Generi di conforto

Stavamo chiacchierando dopo cena, sprofondati nelle poltrone di vimini. Tra le mani tenevo il quarto o il quinto bicchiere di Zibibbo, fatto con uve che passano la loro vita affacciate sul mar Tirreno. Avevo trascorso la giornata su una spiaggia selvaggia e semi deserta di Capo Vaticano e i segni del sole ce li avevo tutti orgogliosamente in faccia.

Si parlava, dicevo, e un giornalista che faceva parte dell’organizzazione del festival di cui ero ospite mi fa: “Stanotte non riuscivo a chiudere occhio, dopo aver visto quello che è successo a Marrakech”. E io annuivo, non sapendo bene cosa dire, visto che il rap non mi ha mai particolarmente interessato. Forse sarà tornato con Elodie, ho pensato, e continuavo a muovere la testa con aria seria, tanto di vino ne avevamo in corpo abbastanza entrambi.

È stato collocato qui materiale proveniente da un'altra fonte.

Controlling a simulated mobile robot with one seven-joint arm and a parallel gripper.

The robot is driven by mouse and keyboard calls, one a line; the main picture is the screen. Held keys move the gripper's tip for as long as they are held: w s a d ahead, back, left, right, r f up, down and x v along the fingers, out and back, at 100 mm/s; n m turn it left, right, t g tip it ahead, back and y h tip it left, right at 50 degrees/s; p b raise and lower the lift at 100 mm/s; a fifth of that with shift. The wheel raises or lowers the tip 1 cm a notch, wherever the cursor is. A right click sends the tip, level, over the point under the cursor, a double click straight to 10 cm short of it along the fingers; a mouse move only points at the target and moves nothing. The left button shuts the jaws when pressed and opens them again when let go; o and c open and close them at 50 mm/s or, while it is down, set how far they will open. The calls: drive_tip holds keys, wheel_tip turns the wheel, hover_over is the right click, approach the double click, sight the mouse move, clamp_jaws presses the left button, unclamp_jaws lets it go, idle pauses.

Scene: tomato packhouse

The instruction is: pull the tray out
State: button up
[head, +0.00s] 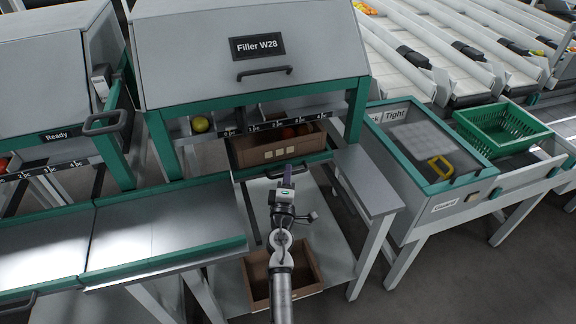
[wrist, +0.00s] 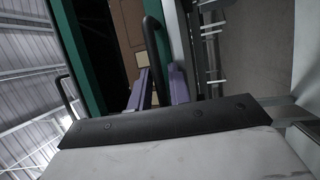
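The brown tray (head: 250,152) sits in the opening of the Filler W28 machine, with pale square labels on its front and red produce inside. A dark bar handle (head: 268,173) runs along the green edge just below it. My gripper (head: 287,172) is in front of this handle. In the wrist view, the brown tray (wrist: 131,25) shows past the green edge. The purple fingers of my gripper (wrist: 161,86) stand apart, with the dark handle (wrist: 157,50) between them. Whether either finger touches the handle cannot be told.
Another brown box (head: 312,268) sits on the low shelf below my arm. A grey side ledge (head: 368,182) is to the right, a metal conveyor (head: 165,220) to the left. A green crate (head: 500,128) stands farther right. Dark floor is free at the lower right.

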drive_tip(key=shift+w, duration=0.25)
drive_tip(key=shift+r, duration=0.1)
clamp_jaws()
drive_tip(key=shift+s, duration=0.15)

Quando l’indomani ho scoperto quello era successo in Marocco mi sono sentito scemo, ma è durato un attimo. Subito dopo sono stato pervaso da un’incredibile sensazione di pace. Ho ripensato al mare cristallino in cui avevo nuotato quel giorno e il giorno prima, e alle meduse che riuscivo a scansare perché le vedevo arrivare, maestose e placide (non è completamente vero, una mi ha beccato, ma mi rovinava l’effetto retorico); ho ripensato al glicine che ho piantato, verso maggio, accanto a un traliccio del pergolato a cui con poche speranze mi auguravo si avvinghiasse e che, invece, la luce dell’estate ha fatto crescere vigoroso e altissimo; ho ripensato alla brezza respirata in riva al lago Arvo, in Sila, steso su un prato a non pensare a niente. E poi mi è venuta in mente mia nonna quella sera di luglio quando mi ha chiesto se potevo potarle le rose anche se stava facendo buio, che lei non ce la fa più a stare in piedi troppo a lungo; e poi alle stelle che si vedono a migliaia dal balcone della stanza dove dormivo da ragazzino e dove sono tornato a dormire.